The term "Local authorities" is defined by K.S.A. 8-501:

"The Kansas turnpike authority and every county, municipal, and other local board or body having authority to adopt local police regulations under the constitution and laws of this state."

The board of county commissioners is the only county authority having the power to adopt local police regulations. Certainly the county engineer cannot.

*624 In Chaput v. Demars, 120 Kan. 273, 243 Pac. 311, we find the following statement:

"The law was passed under the police power of the state. 12 C.J. [Constitutional Law, ยง 423,] 912 uses the following language: "`The police power is a governmental function, and neither the state legislature nor any inferior legislative body to which a portion of such power has been granted can alienate, surrender, or abridge the right to exercise such power by any grant, contract, or delegation whatsoever.'" (p. 276.)
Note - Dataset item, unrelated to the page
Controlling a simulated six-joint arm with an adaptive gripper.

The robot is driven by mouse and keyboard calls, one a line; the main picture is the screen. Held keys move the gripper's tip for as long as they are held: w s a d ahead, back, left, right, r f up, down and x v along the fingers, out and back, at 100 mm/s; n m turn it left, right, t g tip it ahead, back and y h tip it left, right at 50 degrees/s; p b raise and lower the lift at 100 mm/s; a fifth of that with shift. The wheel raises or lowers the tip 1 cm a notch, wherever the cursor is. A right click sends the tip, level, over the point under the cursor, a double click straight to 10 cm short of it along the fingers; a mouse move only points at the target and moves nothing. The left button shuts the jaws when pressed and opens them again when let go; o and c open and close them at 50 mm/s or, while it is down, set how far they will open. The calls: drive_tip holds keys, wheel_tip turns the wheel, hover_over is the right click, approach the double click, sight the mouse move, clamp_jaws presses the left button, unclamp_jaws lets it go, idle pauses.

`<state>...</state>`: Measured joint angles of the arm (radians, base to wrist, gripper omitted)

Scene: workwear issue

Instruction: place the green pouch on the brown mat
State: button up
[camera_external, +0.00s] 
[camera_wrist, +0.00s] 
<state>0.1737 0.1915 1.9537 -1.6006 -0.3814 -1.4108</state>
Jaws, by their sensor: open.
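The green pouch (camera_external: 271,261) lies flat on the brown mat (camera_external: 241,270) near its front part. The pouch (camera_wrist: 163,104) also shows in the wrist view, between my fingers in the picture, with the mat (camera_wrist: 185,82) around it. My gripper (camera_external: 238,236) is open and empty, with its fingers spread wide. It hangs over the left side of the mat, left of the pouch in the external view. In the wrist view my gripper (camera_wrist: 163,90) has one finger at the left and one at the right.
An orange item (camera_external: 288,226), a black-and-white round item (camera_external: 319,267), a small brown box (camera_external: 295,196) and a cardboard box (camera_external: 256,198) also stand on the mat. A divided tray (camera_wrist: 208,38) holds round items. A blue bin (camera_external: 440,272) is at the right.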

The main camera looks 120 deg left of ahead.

In Moore v. Wilson, 84 Kan. 745, 115 Pac. 548, we state:

"... The general rule is that official duties of a ministerial character may be delegated to another but those requiring the exercise of judgment and discretion can not, unless specific statutory authority to do so is given...." (p. 747.)

We must conclude that a board of county commissioners could not be charged with having done by acquiescence and estoppel that which it could not have done by direct delegation of authority.

The record having disclosed no statutory duty on the part of the Board of County Commissioners of Osage County to erect and maintain a stop sign at the intersection in question, the absence of the stop sign did not constitute a defect under the provisions of K.S.A. 68-301.

The judgment is affirmed.


FATZER, J., dissents from the affirmance of the judgment of the district court.